Di questo non mi sono mai curato. L’attore propone storie, non può vivere pensando ‘voglio piacere’, altrimenti il mestiere diventa una noia mortale. Mi sono formato in un’altra scuola: devi in qualche modo stimolare una riflessione. Ho la presunzione di credere che se ho creato un legame con gli spettatori, non è per avergli raccontato sempre la stessa storia, bensì per aver provato a dir loro: “Sentite: racconto storie in buona fede, che penso siano interessanti. Se vi va di seguirmi, seguitemi”. Spero l’abbiano compreso. E che mi seguano anche in questa avventura.

L’ultima domanda si lega all’esperienza di regia che hai fatto per concludere il ciclo di Montalbano dopo la scomparsa di Alberto Sironi. Ti ci vedi a dirigere un film o una serie?
La verità? Erano dieci anni che avevo questa idea. Non mi decidevo mai. Il mio solito understatement.
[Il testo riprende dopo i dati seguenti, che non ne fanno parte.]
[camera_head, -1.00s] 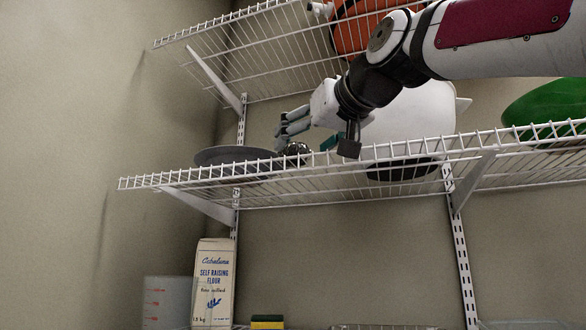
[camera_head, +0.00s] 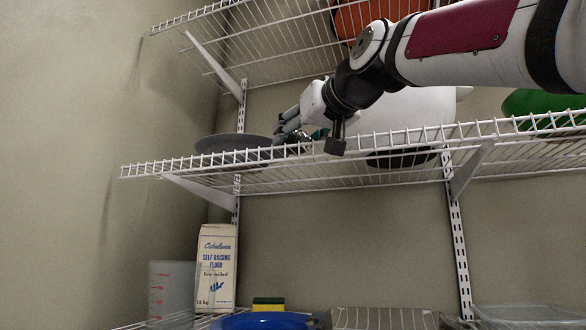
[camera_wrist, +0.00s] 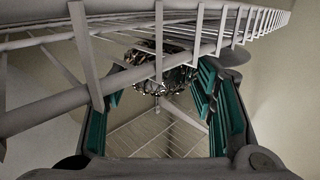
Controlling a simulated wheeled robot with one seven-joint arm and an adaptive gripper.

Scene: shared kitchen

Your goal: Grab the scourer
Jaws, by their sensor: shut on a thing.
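The scourer (camera_head: 302,136) is a dark, shiny tangle of metal on the middle wire shelf (camera_head: 330,166). In the wrist view the scourer (camera_wrist: 165,78) sits between the teal-padded fingers, partly covered by white shelf wires. My gripper (camera_head: 287,130) is at the scourer, just behind the shelf's front edge, and is shut on it. It also shows in the wrist view (camera_wrist: 163,82), with one finger on each side. The exact contact is partly hidden by the wires.
A grey plate (camera_head: 228,142) lies just left of my gripper. A large white object (camera_head: 405,112) stands behind my arm, with a green object (camera_head: 535,102) to the right. Another wire shelf (camera_head: 215,44) is above. Below are a flour packet (camera_head: 216,270) and a sponge (camera_head: 268,304).

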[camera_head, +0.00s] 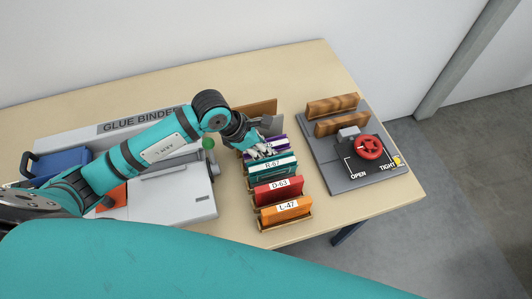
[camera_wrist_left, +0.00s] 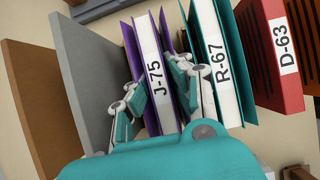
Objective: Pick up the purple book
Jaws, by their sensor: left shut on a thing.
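The purple book (camera_wrist_left: 132,54) with the white label J-75 stands upright in a row, beside the teal book R-67 (camera_wrist_left: 204,30). In the head view the purple book (camera_head: 277,143) is partly hidden by my left gripper (camera_head: 263,152). In the left wrist view my left gripper (camera_wrist_left: 152,92) has one finger on each side of the purple book and is shut on it. The book still stands in the row. My right gripper is not in view.
A red book D-63 (camera_head: 278,190) and an orange book L-47 (camera_head: 286,210) stand nearer. A glue binder machine (camera_head: 180,203) is on the left. A press with a red handwheel (camera_head: 369,147) is on the right. Grey and brown boards (camera_wrist_left: 25,100) stand beside the purple book.

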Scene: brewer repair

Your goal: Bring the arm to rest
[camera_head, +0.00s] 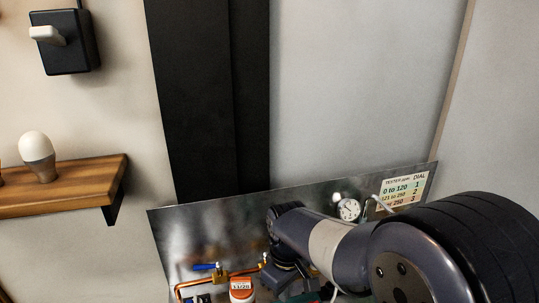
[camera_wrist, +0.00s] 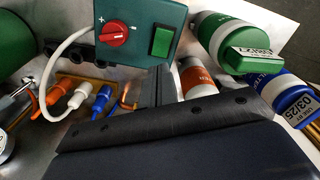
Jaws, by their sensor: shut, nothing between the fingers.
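My arm (camera_head: 330,245) reaches in from the lower right in the head view, with its wrist bent down at the far end over the workbench things.
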Poi, di botto, quando il grande Alberto è scomparso, mi sono trovato a dover dirigere in pratica tre film uno dietro l’altro! Mi hanno tirato un calcio nel sedere e detto “nuota“. Ma ne ho ricavato una sensazione di scoperta e di pienezza, come se non avessi fatto altro negli ultimi vent’anni. Non credo che questa esperienza mi sfuggirà. Mentre a teatro è l’attore che va in scena e decide come raccontare la storia, al cinema è il regista che mette gli accenti che fanno la differenza. Sto scrivendo progetti come regista. Voglio provare a raccontare le storie che mi hanno colpito.